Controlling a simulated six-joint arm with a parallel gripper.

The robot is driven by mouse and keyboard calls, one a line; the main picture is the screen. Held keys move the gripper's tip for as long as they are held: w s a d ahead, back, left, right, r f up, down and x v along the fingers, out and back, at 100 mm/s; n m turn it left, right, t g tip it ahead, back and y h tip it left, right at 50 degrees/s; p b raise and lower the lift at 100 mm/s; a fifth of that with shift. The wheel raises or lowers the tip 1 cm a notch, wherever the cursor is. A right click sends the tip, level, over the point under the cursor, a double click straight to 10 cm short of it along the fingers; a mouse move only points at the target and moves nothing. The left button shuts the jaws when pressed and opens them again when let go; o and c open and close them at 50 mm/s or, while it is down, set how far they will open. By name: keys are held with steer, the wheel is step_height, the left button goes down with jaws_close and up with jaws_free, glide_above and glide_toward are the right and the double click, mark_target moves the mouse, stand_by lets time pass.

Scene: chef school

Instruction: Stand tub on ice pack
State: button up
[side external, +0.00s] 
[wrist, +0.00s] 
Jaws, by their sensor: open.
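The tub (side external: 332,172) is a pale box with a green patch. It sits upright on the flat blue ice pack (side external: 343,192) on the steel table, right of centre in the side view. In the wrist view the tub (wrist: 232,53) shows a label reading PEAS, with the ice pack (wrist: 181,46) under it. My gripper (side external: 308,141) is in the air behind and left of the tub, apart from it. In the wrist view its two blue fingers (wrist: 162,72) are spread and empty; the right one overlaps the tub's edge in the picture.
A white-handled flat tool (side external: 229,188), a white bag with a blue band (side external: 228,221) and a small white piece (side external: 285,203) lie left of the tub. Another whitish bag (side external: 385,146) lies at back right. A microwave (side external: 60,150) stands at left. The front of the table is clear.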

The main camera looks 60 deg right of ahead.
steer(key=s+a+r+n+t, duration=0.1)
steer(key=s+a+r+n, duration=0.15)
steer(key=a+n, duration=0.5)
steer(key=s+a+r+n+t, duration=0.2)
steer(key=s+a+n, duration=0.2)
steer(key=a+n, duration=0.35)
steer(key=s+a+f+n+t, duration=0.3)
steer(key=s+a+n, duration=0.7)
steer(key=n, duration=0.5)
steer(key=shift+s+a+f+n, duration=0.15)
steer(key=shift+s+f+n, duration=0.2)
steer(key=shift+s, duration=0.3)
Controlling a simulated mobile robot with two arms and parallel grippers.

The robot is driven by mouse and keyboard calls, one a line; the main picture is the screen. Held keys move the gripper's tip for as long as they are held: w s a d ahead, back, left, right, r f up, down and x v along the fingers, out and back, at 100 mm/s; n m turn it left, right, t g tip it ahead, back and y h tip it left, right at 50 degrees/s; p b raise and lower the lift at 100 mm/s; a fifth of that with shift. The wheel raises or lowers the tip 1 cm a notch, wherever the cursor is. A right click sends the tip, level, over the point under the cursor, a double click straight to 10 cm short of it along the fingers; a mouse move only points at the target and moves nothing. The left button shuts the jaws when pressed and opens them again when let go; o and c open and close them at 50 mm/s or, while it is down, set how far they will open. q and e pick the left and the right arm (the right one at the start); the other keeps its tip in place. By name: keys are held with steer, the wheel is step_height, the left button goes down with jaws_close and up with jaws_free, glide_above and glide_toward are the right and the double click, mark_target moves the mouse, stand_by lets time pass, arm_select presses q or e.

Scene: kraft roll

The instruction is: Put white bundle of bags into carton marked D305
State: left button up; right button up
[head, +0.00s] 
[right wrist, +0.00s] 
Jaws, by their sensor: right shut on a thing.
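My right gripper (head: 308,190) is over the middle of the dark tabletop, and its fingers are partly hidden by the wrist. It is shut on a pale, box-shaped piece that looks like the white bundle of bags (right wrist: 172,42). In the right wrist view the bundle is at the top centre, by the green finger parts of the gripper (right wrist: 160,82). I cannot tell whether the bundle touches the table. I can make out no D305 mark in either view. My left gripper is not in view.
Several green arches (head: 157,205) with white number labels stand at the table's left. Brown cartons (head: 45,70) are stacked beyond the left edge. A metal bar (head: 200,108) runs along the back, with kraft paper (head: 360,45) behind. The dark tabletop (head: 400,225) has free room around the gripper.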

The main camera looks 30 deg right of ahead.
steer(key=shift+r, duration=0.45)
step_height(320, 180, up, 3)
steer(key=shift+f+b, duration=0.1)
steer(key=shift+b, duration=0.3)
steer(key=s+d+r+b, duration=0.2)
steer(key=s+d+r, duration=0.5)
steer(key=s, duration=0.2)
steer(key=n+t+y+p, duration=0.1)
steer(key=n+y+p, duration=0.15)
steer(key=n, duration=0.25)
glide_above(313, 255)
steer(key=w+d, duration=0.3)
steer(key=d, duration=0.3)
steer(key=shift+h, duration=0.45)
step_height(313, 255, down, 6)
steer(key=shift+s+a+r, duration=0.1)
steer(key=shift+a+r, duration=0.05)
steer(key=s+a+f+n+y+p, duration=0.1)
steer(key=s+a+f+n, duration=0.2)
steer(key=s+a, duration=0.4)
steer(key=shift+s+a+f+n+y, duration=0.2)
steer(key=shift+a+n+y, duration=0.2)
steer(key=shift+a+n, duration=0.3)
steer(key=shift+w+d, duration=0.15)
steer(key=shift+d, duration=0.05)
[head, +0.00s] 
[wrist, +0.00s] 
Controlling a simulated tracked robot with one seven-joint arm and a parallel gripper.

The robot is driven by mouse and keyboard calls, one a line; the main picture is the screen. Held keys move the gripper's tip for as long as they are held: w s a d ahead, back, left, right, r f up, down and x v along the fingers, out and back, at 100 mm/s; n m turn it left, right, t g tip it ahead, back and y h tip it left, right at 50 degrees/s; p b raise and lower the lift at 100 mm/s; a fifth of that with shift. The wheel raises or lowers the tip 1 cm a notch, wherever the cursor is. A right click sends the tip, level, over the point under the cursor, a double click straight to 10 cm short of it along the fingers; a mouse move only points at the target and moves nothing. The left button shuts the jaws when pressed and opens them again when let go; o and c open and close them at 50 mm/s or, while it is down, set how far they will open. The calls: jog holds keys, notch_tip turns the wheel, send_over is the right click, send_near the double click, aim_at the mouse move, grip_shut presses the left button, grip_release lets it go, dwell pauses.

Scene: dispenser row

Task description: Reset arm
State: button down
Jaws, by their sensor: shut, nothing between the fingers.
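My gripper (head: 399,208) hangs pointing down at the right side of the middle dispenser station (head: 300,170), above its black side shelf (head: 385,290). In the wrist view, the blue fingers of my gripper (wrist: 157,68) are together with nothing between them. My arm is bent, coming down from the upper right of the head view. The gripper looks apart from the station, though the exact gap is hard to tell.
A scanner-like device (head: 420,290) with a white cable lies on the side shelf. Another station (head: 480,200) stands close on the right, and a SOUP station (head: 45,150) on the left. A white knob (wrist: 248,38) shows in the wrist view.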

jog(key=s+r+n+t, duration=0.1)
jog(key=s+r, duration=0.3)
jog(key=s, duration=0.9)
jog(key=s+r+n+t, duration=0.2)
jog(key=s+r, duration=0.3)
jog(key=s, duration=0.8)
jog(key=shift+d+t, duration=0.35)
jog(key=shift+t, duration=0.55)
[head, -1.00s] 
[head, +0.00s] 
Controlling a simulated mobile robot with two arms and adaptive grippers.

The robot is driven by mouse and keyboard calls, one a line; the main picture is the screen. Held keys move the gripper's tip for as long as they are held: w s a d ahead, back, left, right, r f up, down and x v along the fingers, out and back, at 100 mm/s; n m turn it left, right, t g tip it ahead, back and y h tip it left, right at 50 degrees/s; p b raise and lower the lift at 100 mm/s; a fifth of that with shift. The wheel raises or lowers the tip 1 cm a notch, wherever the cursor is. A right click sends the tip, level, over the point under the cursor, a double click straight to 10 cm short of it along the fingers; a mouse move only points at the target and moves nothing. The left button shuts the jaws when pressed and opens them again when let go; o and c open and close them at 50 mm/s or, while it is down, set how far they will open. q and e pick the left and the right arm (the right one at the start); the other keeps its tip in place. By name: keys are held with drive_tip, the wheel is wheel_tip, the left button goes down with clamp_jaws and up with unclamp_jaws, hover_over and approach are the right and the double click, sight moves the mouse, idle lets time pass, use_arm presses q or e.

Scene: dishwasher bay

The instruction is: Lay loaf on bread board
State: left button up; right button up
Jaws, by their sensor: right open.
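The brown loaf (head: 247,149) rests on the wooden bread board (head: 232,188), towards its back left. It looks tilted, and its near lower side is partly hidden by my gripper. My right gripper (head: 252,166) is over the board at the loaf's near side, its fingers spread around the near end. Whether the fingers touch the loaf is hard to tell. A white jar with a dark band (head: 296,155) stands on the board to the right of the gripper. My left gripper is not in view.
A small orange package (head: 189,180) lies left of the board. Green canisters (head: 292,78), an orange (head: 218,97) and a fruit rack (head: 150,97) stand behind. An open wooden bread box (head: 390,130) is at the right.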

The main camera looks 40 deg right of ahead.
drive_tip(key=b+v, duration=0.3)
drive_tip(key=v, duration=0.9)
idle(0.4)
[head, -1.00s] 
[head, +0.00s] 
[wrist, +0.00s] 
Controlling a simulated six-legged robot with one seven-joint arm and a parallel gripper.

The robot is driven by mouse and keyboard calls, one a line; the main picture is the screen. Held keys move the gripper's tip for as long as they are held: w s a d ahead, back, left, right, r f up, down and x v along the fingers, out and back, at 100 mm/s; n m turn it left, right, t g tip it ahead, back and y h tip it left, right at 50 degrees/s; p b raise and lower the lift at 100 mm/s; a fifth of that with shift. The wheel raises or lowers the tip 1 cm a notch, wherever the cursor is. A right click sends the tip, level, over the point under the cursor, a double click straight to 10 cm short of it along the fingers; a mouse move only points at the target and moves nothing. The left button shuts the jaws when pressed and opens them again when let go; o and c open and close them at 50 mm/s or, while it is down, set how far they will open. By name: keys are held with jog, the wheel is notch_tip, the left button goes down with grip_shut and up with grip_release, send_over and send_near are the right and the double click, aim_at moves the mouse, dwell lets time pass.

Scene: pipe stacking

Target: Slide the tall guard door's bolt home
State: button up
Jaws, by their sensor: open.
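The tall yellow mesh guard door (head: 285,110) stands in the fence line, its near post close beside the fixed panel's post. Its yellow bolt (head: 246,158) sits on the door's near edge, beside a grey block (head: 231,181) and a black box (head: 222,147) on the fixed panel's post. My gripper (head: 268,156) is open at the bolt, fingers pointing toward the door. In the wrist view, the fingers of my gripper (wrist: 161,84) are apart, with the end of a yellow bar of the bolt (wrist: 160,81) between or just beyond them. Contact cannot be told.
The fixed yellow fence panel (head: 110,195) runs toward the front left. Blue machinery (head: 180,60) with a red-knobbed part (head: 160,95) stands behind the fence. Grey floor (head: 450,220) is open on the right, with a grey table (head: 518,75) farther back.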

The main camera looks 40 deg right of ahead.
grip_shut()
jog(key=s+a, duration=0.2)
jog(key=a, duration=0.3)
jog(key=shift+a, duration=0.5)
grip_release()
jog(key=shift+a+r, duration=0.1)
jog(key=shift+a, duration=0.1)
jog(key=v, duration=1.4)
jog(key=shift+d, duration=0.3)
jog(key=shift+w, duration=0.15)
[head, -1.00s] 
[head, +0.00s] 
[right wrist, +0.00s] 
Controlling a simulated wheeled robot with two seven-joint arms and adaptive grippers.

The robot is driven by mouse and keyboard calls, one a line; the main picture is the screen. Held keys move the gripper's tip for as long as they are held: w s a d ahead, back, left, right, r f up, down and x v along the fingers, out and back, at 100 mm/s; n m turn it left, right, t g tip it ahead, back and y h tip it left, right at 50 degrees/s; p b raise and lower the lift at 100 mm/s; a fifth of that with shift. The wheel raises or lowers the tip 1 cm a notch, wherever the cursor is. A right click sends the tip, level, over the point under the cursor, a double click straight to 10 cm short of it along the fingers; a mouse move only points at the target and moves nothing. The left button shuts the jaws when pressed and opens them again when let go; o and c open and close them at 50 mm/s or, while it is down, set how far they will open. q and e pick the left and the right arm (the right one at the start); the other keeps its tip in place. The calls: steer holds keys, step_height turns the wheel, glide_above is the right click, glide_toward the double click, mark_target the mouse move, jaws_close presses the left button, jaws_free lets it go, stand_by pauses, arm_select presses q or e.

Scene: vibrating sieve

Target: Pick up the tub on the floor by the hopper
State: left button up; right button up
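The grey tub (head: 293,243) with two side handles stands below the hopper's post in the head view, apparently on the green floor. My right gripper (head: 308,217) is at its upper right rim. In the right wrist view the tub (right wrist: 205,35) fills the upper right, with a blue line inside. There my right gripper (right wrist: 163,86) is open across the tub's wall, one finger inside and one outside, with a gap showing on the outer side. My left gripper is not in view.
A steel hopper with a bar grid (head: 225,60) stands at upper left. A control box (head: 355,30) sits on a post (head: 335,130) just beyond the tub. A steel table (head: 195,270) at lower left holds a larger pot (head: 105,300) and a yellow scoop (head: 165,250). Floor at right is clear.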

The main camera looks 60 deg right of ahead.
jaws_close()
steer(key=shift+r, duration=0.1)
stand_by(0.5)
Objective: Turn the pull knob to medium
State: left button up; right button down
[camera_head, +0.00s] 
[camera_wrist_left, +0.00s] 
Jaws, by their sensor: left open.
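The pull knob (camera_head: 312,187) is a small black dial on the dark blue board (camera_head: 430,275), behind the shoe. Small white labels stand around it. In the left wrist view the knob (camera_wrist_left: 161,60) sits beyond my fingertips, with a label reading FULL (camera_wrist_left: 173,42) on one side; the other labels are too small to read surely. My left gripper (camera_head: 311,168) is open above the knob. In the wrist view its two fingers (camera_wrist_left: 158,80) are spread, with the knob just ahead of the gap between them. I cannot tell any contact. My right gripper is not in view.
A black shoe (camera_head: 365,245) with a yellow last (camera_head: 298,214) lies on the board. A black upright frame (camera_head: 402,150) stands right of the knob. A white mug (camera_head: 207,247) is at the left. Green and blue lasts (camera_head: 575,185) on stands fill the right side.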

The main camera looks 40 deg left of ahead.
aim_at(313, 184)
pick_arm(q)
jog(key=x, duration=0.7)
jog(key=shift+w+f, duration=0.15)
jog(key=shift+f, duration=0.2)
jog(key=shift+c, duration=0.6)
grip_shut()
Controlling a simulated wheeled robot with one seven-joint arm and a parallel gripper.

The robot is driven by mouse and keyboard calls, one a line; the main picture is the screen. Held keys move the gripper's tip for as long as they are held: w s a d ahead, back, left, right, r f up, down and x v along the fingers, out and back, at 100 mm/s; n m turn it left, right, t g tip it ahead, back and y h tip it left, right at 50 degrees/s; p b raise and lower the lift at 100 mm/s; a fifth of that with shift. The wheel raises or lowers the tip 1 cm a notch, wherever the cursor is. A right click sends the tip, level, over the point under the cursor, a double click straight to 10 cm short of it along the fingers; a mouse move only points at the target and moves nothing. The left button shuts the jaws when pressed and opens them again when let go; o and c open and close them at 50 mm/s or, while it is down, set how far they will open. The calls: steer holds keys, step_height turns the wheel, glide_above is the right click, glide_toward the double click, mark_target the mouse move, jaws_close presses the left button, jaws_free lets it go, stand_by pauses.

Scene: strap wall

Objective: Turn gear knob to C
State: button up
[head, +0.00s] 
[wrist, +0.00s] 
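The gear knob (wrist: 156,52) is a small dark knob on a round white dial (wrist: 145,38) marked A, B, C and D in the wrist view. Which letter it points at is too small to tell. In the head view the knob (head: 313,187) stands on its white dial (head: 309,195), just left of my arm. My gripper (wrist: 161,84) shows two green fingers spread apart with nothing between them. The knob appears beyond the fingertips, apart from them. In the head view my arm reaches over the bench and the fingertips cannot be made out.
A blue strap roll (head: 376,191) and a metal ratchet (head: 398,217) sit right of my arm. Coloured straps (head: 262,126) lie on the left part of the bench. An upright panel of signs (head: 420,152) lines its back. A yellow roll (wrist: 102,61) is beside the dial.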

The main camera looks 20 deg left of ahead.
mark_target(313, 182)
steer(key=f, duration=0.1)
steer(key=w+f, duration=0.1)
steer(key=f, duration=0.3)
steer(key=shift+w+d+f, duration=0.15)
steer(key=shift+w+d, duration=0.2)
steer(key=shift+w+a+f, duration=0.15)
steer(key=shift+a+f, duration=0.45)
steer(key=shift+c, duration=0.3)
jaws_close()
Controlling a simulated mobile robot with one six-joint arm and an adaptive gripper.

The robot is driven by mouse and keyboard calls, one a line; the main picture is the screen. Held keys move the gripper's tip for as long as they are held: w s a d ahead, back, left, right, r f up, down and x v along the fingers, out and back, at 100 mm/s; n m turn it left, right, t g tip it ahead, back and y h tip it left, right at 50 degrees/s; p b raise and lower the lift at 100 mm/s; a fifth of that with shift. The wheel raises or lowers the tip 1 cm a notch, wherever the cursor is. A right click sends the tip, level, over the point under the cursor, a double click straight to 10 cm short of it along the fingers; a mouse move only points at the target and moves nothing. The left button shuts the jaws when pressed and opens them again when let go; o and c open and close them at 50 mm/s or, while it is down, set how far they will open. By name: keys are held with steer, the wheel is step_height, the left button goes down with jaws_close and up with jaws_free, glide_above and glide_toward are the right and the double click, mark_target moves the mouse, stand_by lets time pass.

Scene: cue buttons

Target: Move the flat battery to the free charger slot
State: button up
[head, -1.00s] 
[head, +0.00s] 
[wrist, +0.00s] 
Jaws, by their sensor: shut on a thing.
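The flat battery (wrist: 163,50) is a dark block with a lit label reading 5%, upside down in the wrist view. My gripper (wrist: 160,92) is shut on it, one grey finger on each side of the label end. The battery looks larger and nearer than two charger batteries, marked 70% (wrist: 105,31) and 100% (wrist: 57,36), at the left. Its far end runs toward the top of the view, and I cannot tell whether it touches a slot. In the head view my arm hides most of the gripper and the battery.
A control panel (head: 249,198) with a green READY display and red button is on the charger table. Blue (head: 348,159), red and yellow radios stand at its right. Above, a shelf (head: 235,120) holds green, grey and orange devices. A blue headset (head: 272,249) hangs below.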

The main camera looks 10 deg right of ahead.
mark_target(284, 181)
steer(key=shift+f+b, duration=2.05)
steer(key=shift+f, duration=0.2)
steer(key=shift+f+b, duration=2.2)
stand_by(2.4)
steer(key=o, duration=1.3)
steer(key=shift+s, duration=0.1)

## WHAT IS ASKED
Collect each line of the entries that has the word "mobile", copying it in full.

## TASK RESULT
Controlling a simulated mobile robot with two arms and parallel grippers.
Controlling a simulated mobile robot with two arms and adaptive grippers.
Controlling a simulated mobile robot with one six-joint arm and an adaptive gripper.

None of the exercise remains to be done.